One of the first steps towards learning big data and how it works is to understand the Lambda architecture. The Lambda architecture shows how it is possible to process large volumes of data in a scalable way that does not increase in computing complexity as the system grows larger. With the Lambda architecture:
- You have a general method for processing an arbitrary function on an arbitrary data set and returning the result with low latency.
- Batch processes are written as if they are single-threaded applications, and the infrastructure will handle the parallelization across a cluster of machines. This supports the growth of data sets and the number of machines in the cluster to ever increasing sizes.
- Processing data is broken into three layers: the batch layer, the serving layer and the speed layer.
- Extensibility and scalability.
- Human fault tolerance due to data immutability. Handles run time failures automatically.
- Manages all the concurrency, scheduling merging of data.
- Low latency reads and updates.
- Performance is more predictable.
- A system that can address a wide variety applications that need to access large volumes of data.
- Reduced maintenance.
- A number of robust open source tools and frameworks for solving problems.

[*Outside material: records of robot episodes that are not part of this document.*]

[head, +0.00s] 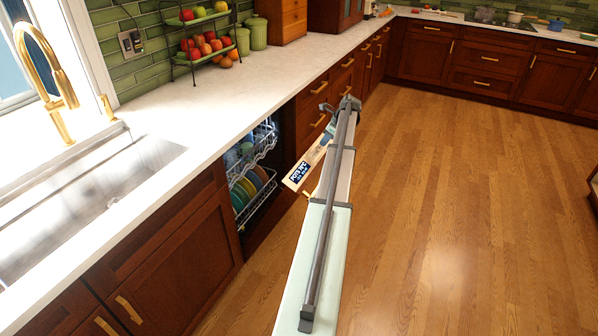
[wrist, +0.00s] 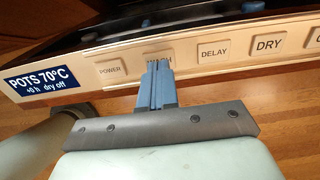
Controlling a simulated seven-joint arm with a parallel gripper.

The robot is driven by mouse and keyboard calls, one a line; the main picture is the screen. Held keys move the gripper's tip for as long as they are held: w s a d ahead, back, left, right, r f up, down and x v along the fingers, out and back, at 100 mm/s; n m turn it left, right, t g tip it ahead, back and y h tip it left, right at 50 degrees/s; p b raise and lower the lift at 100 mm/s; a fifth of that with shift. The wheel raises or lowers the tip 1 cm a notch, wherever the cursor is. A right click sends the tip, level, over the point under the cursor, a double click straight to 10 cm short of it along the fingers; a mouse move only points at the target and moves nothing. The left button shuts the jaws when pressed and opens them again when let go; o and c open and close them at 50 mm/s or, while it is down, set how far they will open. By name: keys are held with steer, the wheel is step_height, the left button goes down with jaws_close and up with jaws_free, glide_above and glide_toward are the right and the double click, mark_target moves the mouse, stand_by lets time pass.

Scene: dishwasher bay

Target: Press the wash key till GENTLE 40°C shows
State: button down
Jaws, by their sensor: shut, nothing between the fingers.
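In the wrist view the dishwasher's control strip (wrist: 190,48) runs across the top. Its blue display (wrist: 42,80) reads POTS 70°C, with "+0 h dry off" below. My gripper (wrist: 158,64) is shut and empty, its blue fingertips at the key between POWER and DELAY. The fingers cover most of that key's label, with only its edges showing. I cannot tell whether the tips touch the key or press it. The head view also shows the display (head: 299,172), with my gripper (head: 327,138) by the strip, partly hidden by my arm.
The POWER key (wrist: 110,70) is just left of my fingers. The DELAY key (wrist: 213,51) and DRY key (wrist: 267,44) are to the right. The dishwasher is open, with plates in its lower rack (head: 262,200). The wooden floor (head: 450,200) at right is clear.

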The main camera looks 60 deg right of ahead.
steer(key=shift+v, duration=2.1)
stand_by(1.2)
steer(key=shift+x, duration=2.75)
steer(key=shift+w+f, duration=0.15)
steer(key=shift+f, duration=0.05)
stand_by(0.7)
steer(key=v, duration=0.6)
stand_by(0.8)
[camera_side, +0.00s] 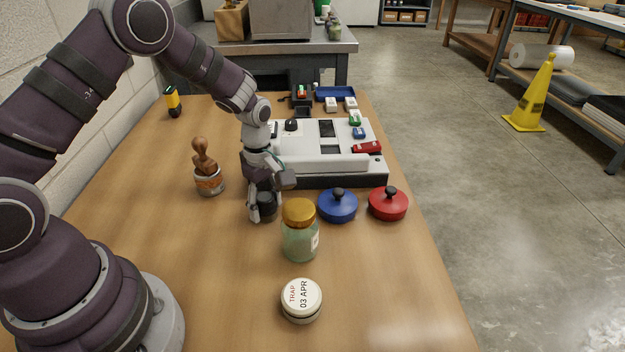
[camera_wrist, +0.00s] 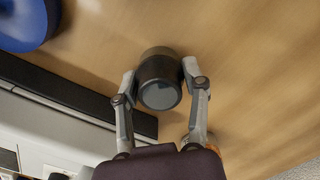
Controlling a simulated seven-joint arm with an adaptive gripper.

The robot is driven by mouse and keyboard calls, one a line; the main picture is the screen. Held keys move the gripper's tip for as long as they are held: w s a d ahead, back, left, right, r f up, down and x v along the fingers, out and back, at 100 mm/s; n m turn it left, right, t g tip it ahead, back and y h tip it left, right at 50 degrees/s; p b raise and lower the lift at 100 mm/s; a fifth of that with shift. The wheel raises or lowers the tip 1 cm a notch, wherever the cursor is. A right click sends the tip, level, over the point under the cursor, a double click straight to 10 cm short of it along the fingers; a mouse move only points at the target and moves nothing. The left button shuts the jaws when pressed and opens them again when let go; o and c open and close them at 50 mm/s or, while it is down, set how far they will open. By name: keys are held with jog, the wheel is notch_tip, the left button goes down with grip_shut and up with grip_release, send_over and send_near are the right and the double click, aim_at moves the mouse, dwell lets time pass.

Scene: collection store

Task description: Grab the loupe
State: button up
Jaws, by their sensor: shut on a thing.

I strongly recommend as you learn big data, to focus on fundamentals, learn baseline frameworks, reference architectures and best practices. Some examples where mistakes were made in the past:
- When programmers wanted to learn object-oriented programming they focused on learning C++ or Java. Where the emphasis should have been in learning Object Oriented Analysis and Design first. Lots of programming projects have paid the price of this approach.
- When learning virtualization and the cloud, people focus on learning products. Pointing and clicking is not the way to build production platforms. Learn infrastructures, managing virtual workloads, reference architectures, best practices etc.